Supplied data
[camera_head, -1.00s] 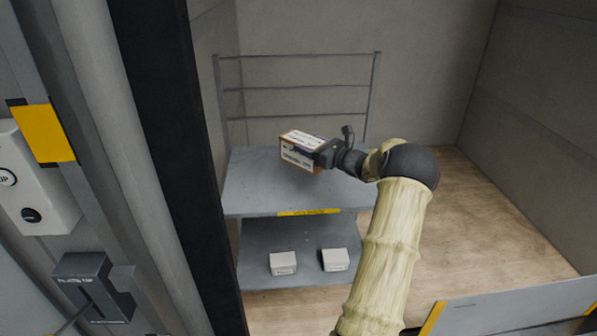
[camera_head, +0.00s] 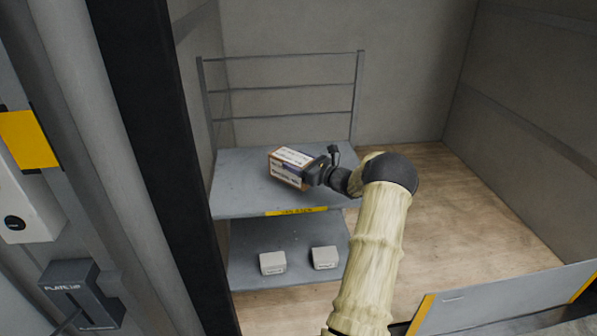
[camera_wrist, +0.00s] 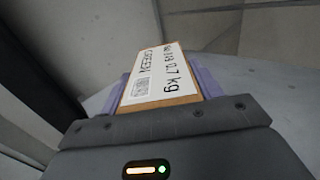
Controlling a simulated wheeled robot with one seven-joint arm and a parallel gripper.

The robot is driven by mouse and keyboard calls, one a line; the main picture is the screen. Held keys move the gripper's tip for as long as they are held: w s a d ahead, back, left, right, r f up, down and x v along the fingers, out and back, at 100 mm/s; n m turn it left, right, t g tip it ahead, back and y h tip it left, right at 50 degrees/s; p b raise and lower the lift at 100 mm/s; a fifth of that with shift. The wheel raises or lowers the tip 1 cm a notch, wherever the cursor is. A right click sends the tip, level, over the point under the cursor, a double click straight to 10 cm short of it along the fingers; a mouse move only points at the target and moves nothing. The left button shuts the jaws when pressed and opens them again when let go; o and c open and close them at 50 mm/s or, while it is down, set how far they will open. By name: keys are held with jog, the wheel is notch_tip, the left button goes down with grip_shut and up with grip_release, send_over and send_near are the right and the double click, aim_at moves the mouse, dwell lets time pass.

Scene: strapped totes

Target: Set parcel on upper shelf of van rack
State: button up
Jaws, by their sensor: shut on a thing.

Set task
Give every line back word for word and leave the pictures out.

Full response
[camera_head, -1.00s] 
[camera_head, +0.00s] 
[camera_wrist, +0.00s] 
Controlling a simulated wheeled robot with one seven-joint arm and a parallel gripper.

The robot is driven by mouse and keyboard calls, one a line; the main picture is the screen. Held keys move the gripper's tip for as long as they are held: w s a d ahead, back, left, right, r f up, down and x v along the fingers, out and back, at 100 mm/s; n m turn it left, right, t g tip it ahead, back and y h tip it left, right at 50 degrees/s; p b raise and lower the lift at 100 mm/s; a fifth of that with shift. The wheel raises or lowers the tip 1 cm a notch, wherever the cursor is. A right click sends the tip, level, over the point under the cursor, a double click straight to 10 cm short of it along the fingers; a mouse move only points at the target and moves nothing. The left button shuts the jaws when pressed and opens them again when let go; o and c open and close them at 50 mm/s or, while it is down, set how far they will open. By name: keys are held with jog, the wheel is notch_tip, the left button goes down with grip_shut and up with grip_release, send_over and send_near are the right and the double click, aim_at moves the mouse, dwell lets time pass.

Scene: strapped totes

Target: Set parcel on upper shelf of van rack
State: button up
Jaws, by their sensor: shut on a thing.

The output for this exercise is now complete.